(Recorded robot episodes)
:::::
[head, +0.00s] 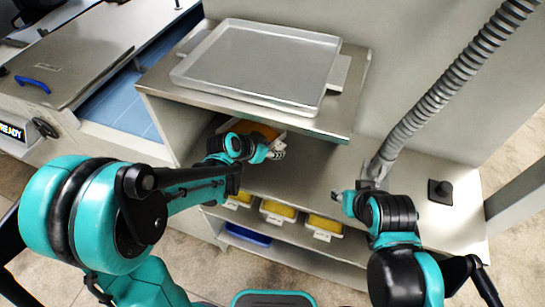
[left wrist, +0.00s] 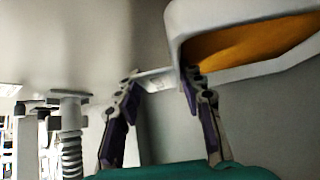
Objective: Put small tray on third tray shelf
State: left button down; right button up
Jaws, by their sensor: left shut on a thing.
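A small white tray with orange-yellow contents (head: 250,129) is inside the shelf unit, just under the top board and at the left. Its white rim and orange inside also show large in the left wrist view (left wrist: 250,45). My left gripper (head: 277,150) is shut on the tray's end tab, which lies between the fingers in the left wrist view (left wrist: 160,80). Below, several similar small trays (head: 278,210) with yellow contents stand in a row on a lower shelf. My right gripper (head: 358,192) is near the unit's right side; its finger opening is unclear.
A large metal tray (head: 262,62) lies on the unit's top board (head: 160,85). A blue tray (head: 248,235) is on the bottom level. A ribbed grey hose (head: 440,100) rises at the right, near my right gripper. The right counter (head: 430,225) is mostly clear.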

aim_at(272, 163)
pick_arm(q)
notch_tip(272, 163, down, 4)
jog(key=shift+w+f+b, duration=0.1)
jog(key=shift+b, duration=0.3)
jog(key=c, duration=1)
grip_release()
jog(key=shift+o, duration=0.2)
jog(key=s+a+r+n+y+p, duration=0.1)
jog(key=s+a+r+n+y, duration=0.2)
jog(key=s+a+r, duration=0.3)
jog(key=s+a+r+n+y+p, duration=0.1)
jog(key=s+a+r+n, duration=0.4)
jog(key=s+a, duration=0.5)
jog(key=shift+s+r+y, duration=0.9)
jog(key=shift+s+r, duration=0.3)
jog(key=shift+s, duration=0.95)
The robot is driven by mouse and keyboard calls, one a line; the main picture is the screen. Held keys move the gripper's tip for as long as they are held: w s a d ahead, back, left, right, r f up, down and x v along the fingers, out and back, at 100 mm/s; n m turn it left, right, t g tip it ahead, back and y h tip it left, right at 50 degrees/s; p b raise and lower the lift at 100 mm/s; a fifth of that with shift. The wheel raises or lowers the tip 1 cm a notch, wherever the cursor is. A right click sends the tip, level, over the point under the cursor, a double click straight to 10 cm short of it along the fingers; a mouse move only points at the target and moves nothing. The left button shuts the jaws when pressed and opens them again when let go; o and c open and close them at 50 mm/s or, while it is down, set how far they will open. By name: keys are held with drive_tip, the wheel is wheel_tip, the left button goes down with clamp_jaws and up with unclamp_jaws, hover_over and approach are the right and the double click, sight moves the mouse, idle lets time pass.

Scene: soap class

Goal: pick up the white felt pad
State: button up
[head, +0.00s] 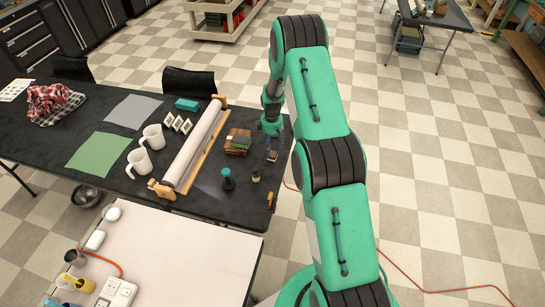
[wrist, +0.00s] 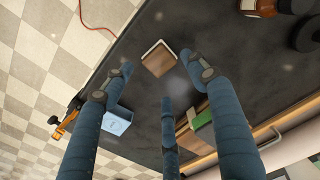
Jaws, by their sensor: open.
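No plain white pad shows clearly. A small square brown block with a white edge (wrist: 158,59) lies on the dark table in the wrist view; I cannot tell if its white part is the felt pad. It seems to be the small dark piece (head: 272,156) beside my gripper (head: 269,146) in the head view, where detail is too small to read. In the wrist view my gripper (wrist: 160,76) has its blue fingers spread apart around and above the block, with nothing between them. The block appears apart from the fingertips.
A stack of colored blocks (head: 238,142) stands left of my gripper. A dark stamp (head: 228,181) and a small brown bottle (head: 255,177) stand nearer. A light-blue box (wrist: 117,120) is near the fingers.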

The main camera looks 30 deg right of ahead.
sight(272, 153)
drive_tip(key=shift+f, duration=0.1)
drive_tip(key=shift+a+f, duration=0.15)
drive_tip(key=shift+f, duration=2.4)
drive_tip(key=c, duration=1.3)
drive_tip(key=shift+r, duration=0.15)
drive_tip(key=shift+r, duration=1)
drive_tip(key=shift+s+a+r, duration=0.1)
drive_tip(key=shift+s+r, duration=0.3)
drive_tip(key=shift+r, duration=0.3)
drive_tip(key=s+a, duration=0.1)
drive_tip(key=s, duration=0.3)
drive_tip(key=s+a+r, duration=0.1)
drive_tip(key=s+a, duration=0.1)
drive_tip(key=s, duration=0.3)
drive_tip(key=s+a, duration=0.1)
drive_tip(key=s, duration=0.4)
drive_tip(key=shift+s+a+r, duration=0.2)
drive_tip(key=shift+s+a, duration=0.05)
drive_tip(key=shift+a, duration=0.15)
:::::
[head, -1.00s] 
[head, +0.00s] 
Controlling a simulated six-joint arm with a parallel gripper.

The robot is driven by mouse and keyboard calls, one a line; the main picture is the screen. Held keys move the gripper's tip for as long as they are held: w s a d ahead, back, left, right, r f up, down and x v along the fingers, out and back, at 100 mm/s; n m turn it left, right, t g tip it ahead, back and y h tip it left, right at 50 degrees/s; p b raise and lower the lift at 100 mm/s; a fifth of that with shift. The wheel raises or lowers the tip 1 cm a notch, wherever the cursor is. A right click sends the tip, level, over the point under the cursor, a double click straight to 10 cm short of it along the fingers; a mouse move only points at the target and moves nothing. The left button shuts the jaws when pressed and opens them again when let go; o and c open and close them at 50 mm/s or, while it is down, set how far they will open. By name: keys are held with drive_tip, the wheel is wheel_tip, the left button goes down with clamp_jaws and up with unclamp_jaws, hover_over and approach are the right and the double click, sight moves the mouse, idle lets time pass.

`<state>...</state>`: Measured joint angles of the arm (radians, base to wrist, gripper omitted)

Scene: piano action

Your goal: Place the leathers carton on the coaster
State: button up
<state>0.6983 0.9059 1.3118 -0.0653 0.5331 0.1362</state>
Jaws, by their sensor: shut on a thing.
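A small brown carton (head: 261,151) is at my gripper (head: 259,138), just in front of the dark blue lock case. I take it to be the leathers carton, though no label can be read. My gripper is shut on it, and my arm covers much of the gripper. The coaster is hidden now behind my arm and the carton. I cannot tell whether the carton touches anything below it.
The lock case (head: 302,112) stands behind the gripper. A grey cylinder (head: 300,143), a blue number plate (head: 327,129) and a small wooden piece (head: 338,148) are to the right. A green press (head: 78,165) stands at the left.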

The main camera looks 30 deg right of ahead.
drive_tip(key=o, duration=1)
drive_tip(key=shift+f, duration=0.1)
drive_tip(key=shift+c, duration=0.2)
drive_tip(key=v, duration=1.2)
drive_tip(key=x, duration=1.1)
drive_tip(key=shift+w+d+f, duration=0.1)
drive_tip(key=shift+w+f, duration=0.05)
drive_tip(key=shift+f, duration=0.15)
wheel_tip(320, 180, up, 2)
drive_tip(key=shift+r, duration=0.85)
:::::
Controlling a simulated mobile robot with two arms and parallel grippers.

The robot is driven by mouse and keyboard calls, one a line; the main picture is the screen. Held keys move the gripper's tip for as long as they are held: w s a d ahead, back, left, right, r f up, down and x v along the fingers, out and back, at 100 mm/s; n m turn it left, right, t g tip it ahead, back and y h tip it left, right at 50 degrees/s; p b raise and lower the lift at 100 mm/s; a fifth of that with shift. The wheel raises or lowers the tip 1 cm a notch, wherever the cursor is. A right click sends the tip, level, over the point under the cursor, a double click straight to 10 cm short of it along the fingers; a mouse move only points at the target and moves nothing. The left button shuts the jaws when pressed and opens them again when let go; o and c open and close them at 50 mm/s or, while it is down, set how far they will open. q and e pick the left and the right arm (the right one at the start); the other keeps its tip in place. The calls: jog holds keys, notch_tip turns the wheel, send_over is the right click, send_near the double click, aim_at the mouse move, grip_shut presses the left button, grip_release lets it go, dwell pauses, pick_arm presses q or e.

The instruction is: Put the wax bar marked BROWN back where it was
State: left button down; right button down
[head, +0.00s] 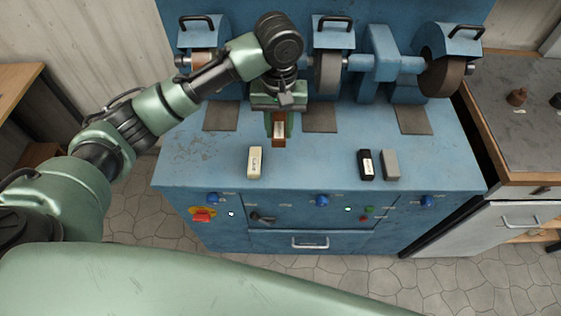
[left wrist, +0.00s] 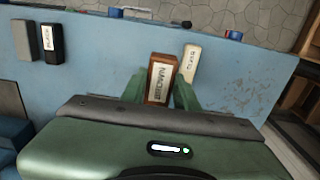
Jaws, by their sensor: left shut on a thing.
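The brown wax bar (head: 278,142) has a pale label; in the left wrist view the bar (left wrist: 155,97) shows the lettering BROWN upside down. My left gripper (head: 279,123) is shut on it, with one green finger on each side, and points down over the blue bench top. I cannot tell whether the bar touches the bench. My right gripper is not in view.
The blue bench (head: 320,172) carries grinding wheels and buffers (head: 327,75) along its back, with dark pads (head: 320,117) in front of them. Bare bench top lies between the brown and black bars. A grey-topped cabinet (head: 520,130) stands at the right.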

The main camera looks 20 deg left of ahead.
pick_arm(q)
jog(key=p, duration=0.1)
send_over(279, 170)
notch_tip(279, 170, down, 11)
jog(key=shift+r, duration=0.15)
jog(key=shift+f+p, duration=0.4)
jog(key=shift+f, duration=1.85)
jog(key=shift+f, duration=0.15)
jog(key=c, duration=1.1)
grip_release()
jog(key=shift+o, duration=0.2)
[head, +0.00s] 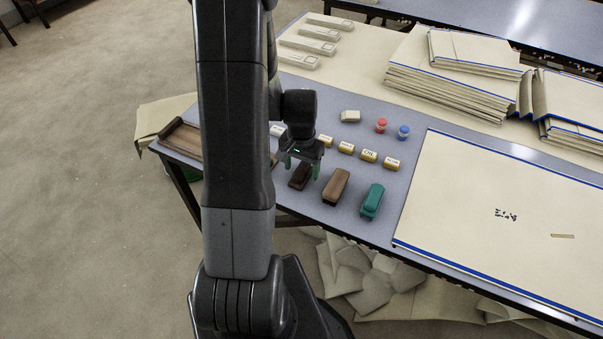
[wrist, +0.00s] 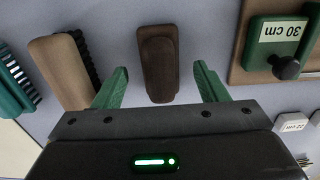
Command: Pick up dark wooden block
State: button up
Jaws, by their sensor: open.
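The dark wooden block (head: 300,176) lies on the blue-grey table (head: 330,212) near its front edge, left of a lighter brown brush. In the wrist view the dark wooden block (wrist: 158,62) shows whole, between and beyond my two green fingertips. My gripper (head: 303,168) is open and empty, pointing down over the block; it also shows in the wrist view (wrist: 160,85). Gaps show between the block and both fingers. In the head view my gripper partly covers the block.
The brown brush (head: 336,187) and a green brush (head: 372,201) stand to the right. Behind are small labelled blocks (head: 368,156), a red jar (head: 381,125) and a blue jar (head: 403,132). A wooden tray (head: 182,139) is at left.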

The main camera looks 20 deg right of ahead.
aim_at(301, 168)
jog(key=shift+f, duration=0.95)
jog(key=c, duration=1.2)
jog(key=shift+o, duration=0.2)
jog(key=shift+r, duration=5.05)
:::::
**WHAT TO DO**:
Go through the lines above. Select every one that has the string "joint".

**EXERCISE OUTPUT**:
Controlling a simulated six-joint arm with a parallel gripper.
`<state>...</state>`: Measured joint angles of the arm (radians, base to wrist, gripper omitted)

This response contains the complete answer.